## Exercise goal
Look below for the line containing "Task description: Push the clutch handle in" and the line containing "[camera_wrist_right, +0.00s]"; repeat exactly those two lines and all lines between them, and nothing else.
** start **
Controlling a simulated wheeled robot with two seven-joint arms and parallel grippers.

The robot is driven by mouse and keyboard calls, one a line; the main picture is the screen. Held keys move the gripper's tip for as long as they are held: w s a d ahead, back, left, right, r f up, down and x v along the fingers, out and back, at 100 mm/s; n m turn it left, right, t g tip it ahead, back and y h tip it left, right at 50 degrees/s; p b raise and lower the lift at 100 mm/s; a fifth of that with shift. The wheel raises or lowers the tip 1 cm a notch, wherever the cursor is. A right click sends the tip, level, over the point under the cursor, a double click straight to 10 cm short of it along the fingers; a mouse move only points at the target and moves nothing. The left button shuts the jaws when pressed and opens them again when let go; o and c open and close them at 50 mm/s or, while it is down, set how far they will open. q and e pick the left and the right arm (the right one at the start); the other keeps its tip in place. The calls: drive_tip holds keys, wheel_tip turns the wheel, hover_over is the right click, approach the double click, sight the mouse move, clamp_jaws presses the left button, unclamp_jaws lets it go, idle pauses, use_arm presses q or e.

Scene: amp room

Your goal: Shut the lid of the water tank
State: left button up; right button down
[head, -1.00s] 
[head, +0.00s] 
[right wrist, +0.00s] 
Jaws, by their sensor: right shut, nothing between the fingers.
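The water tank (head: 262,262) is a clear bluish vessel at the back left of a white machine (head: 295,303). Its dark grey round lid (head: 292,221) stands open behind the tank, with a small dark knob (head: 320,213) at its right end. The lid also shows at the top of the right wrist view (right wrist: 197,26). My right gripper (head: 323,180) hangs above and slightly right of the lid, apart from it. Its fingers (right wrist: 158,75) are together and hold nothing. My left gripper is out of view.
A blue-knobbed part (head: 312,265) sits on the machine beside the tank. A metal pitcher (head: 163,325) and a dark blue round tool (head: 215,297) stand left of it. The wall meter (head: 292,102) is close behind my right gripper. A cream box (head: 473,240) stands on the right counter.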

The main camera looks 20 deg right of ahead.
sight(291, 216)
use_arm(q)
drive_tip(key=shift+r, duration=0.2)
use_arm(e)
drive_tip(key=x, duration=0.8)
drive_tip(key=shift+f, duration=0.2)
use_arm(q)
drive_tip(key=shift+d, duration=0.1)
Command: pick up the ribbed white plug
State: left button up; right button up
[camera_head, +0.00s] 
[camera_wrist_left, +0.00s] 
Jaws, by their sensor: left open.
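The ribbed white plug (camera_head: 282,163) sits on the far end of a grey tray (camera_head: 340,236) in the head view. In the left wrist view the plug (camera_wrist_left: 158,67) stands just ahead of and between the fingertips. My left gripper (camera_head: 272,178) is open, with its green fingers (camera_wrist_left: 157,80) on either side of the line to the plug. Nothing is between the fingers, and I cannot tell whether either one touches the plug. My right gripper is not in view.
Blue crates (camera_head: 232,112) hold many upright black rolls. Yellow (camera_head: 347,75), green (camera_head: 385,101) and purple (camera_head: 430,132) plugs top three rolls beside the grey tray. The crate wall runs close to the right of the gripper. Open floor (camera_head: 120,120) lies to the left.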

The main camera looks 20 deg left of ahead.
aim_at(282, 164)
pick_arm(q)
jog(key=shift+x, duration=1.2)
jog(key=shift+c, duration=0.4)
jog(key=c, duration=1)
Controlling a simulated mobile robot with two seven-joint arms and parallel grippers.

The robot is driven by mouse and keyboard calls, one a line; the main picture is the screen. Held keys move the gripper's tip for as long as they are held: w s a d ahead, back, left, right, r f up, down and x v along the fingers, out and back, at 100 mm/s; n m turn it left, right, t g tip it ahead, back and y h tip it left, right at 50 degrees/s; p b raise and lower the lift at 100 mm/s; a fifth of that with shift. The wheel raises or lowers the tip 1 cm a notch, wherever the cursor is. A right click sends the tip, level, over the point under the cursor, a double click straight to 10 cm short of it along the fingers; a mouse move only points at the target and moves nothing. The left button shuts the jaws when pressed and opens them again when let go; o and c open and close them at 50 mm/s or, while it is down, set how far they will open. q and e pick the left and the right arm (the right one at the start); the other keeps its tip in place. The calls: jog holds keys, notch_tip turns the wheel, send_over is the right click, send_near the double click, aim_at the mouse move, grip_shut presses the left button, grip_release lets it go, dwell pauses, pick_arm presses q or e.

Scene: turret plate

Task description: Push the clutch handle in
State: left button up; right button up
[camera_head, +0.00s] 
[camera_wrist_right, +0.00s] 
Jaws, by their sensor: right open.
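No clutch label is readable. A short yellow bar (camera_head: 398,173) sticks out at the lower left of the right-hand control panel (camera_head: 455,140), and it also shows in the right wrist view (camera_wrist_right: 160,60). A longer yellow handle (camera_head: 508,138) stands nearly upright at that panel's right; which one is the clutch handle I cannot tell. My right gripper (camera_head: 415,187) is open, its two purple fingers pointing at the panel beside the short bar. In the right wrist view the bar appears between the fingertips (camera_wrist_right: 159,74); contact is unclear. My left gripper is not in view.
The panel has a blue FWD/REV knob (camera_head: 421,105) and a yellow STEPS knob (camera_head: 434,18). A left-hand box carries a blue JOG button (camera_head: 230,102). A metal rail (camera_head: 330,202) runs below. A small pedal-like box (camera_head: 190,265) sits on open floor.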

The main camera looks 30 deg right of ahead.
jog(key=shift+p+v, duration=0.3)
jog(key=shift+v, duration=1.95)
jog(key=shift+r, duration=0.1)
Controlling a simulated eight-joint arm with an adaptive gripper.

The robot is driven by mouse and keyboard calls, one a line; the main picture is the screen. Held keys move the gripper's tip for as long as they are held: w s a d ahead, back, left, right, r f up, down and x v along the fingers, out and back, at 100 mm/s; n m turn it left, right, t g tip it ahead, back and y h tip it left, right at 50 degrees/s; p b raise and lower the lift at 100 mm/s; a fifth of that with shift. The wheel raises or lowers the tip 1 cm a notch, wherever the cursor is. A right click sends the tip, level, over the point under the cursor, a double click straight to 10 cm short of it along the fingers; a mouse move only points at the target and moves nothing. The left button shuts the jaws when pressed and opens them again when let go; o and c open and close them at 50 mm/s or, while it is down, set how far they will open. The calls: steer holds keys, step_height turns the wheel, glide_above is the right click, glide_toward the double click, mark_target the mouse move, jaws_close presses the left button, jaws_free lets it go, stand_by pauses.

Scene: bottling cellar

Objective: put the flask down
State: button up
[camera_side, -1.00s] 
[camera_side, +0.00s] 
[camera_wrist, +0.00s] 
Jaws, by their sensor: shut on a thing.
** end **
## Complete output
Task description: Push the clutch handle in
State: left button up; right button up
[camera_head, +0.00s] 
[camera_wrist_right, +0.00s] 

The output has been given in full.